Luigi Ferrajoli lo dice sin ambigüedades: “La democracia está amenazada no sólo por sus enemigos, sino por la debilidad de sus defensores”. Esa debilidad no es sólo institucional. Es simbólica. Y es nuestra tarea fortalecerla.
Como escribió Borges: “Nada se edifica sobre la piedra; todo sobre la arena. Pero nuestro deber es edificar como si fuera piedra la arena”. La democracia es esa arena, frágil, movediza. Pero es todo lo que tenemos.

La metáfora del sillón cama vuelve, entonces, como advertencia. Podemos elegir entre una estructura pensada para resistir, para adaptarse y renovarse, o una que se presenta como confortable pero no admite el paso del tiempo. Una democracia-tapizado, bella y descartable, o una democracia-colchón, imperfecta pero reparable.
El futuro depende de esa elección. Porque si algo ha quedado claro es que una política sin ideas no se extingue por completo. Sobrevive, sí, pero como un cascarón, un decorado sin contenido, una costumbre que se repite sin convicción. Persiste, pero sin vida, sin músculo, sin alma. No muere porque se vuelve utilitaria, espectáculo, repetición vacía. Pero sobrevive sin promesa, sin destino.
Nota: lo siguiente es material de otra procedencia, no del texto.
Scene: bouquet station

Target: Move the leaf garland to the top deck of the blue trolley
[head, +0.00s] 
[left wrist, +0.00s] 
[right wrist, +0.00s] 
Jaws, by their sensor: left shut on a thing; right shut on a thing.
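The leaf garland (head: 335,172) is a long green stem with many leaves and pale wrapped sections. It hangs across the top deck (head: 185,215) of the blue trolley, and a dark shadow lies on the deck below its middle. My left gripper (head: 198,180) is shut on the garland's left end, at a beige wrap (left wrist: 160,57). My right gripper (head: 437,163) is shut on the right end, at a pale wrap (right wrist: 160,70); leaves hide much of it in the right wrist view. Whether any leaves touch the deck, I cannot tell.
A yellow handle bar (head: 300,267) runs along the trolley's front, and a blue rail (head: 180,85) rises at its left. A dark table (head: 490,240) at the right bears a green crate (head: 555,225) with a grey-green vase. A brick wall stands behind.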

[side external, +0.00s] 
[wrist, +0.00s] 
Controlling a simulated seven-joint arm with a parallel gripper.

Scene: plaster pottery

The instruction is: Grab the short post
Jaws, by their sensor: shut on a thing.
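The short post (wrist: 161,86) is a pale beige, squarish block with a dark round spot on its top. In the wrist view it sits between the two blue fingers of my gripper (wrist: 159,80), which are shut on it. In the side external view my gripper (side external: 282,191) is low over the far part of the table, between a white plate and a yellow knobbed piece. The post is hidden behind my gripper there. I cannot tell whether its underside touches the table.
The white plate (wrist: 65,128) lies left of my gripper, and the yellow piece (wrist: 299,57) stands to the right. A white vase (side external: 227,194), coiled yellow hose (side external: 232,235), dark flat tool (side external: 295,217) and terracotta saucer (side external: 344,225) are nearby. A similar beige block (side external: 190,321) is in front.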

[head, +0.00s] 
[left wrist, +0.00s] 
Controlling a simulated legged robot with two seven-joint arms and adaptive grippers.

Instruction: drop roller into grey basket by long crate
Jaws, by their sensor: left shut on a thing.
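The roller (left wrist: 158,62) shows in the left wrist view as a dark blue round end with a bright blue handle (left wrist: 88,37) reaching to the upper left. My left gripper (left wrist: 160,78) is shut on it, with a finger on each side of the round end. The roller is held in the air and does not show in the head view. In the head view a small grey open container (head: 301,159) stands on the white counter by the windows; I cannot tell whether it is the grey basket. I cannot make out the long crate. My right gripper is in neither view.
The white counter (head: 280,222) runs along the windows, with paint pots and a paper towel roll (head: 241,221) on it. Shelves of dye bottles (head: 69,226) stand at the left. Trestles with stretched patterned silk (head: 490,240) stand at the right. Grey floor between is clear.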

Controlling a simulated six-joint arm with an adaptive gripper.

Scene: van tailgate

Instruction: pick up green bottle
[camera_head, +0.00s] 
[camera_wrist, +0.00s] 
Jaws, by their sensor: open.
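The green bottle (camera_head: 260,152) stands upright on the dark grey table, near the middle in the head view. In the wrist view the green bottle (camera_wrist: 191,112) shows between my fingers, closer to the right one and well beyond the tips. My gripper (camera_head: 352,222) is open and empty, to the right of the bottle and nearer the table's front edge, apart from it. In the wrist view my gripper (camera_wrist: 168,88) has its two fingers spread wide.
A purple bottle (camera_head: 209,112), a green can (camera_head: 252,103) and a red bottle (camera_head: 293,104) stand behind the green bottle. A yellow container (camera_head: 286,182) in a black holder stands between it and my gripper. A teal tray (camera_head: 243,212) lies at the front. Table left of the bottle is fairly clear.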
Platón lo advirtió hace más de dos mil años: “El precio de desentenderse de la política es ser gobernado por los peores hombres”. La política sin ideas no desaparece: se degrada. Y cuando las ideas faltan, lo que queda no es silencio, sino ruido. Ruido que nos impide dormir, que no deja soñar. Un ruido que tal vez se siga llamando Milei.